A block of data
________

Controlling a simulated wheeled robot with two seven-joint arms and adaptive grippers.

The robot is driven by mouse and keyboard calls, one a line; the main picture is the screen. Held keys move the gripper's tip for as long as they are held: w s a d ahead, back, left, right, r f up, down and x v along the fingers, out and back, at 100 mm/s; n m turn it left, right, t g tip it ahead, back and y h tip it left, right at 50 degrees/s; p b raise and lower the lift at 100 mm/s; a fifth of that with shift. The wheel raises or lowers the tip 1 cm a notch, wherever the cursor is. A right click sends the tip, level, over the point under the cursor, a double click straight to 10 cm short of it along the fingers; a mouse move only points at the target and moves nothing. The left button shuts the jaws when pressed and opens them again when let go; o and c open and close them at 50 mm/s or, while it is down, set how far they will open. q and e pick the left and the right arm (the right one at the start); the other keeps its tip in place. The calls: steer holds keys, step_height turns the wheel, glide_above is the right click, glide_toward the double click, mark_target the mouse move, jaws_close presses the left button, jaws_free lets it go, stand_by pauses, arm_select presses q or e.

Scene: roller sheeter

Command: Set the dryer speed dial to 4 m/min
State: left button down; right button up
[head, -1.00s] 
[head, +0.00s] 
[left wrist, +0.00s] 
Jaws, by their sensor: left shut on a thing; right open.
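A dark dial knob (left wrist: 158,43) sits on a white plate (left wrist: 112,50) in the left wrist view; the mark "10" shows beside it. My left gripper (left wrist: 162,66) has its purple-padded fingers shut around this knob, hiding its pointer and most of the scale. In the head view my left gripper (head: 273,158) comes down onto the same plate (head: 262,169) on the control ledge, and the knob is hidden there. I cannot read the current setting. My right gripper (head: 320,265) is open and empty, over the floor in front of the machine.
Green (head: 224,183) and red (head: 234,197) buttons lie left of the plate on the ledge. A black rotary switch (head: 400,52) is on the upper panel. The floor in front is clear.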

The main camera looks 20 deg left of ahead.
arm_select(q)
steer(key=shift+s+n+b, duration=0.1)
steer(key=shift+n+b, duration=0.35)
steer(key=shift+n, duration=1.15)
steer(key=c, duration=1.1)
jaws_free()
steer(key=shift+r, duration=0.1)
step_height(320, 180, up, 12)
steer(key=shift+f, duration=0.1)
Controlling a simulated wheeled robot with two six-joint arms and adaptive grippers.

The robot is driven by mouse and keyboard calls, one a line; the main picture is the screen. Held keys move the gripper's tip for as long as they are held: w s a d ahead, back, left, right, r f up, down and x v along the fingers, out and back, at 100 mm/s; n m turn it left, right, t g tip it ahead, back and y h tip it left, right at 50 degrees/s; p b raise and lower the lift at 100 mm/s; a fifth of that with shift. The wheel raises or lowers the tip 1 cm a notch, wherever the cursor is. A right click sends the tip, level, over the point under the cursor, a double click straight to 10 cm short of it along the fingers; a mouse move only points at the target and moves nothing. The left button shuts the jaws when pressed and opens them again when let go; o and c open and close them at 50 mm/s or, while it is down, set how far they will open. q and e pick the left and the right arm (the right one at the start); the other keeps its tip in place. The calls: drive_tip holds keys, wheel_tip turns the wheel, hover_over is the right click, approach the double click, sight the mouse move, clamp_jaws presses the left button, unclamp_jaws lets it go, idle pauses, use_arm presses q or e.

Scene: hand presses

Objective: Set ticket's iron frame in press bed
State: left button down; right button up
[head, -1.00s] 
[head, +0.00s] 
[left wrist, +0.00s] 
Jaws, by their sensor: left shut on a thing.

________

Set exercise: Return all of the entries word for word.

Finished exercise:
Controlling a simulated wheeled robot with two seven-joint arms and adaptive grippers.

The robot is driven by mouse and keyboard calls, one a line; the main picture is the screen. Held keys move the gripper's tip for as long as they are held: w s a d ahead, back, left, right, r f up, down and x v along the fingers, out and back, at 100 mm/s; n m turn it left, right, t g tip it ahead, back and y h tip it left, right at 50 degrees/s; p b raise and lower the lift at 100 mm/s; a fifth of that with shift. The wheel raises or lowers the tip 1 cm a notch, wherever the cursor is. A right click sends the tip, level, over the point under the cursor, a double click straight to 10 cm short of it along the fingers; a mouse move only points at the target and moves nothing. The left button shuts the jaws when pressed and opens them again when let go; o and c open and close them at 50 mm/s or, while it is down, set how far they will open. q and e pick the left and the right arm (the right one at the start); the other keeps its tip in place. The calls: steer holds keys, step_height turns the wheel, glide_above is the right click, glide_toward the double click, mark_target the mouse move, jaws_close presses the left button, jaws_free lets it go, stand_by pauses, arm_select presses q or e.

Scene: roller sheeter

Command: Set the dryer speed dial to 4 m/min
State: left button down; right button up
[head, -1.00s] 
[head, +0.00s] 
[left wrist, +0.00s] 
Jaws, by their sensor: left shut on a thing; right open.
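A dark dial knob (left wrist: 158,43) sits on a white plate (left wrist: 112,50) in the left wrist view; the mark "10" shows beside it. My left gripper (left wrist: 162,66) has its purple-padded fingers shut around this knob, hiding its pointer and most of the scale. In the head view my left gripper (head: 273,158) comes down onto the same plate (head: 262,169) on the control ledge, and the knob is hidden there. I cannot read the current setting. My right gripper (head: 320,265) is open and empty, over the floor in front of the machine.
Green (head: 224,183) and red (head: 234,197) buttons lie left of the plate on the ledge. A black rotary switch (head: 400,52) is on the upper panel. The floor in front is clear.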

The main camera looks 20 deg left of ahead.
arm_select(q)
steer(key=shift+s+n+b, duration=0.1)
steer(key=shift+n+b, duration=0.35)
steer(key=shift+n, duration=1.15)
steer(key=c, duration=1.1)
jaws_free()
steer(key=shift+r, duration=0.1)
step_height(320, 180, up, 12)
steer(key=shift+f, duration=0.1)
Controlling a simulated wheeled robot with two six-joint arms and adaptive grippers.

The robot is driven by mouse and keyboard calls, one a line; the main picture is the screen. Held keys move the gripper's tip for as long as they are held: w s a d ahead, back, left, right, r f up, down and x v along the fingers, out and back, at 100 mm/s; n m turn it left, right, t g tip it ahead, back and y h tip it left, right at 50 degrees/s; p b raise and lower the lift at 100 mm/s; a fifth of that with shift. The wheel raises or lowers the tip 1 cm a notch, wherever the cursor is. A right click sends the tip, level, over the point under the cursor, a double click straight to 10 cm short of it along the fingers; a mouse move only points at the target and moves nothing. The left button shuts the jaws when pressed and opens them again when let go; o and c open and close them at 50 mm/s or, while it is down, set how far they will open. q and e pick the left and the right arm (the right one at the start); the other keeps its tip in place. The calls: drive_tip holds keys, wheel_tip turns the wheel, hover_over is the right click, approach the double click, sight the mouse move, clamp_jaws presses the left button, unclamp_jaws lets it go, idle pauses, use_arm presses q or e.

Scene: hand presses

Objective: Set ticket's iron frame in press bed
State: left button down; right button up
[head, -1.00s] 
[head, +0.00s] 
[left wrist, +0.00s] 
Jaws, by their sensor: left shut on a thing.

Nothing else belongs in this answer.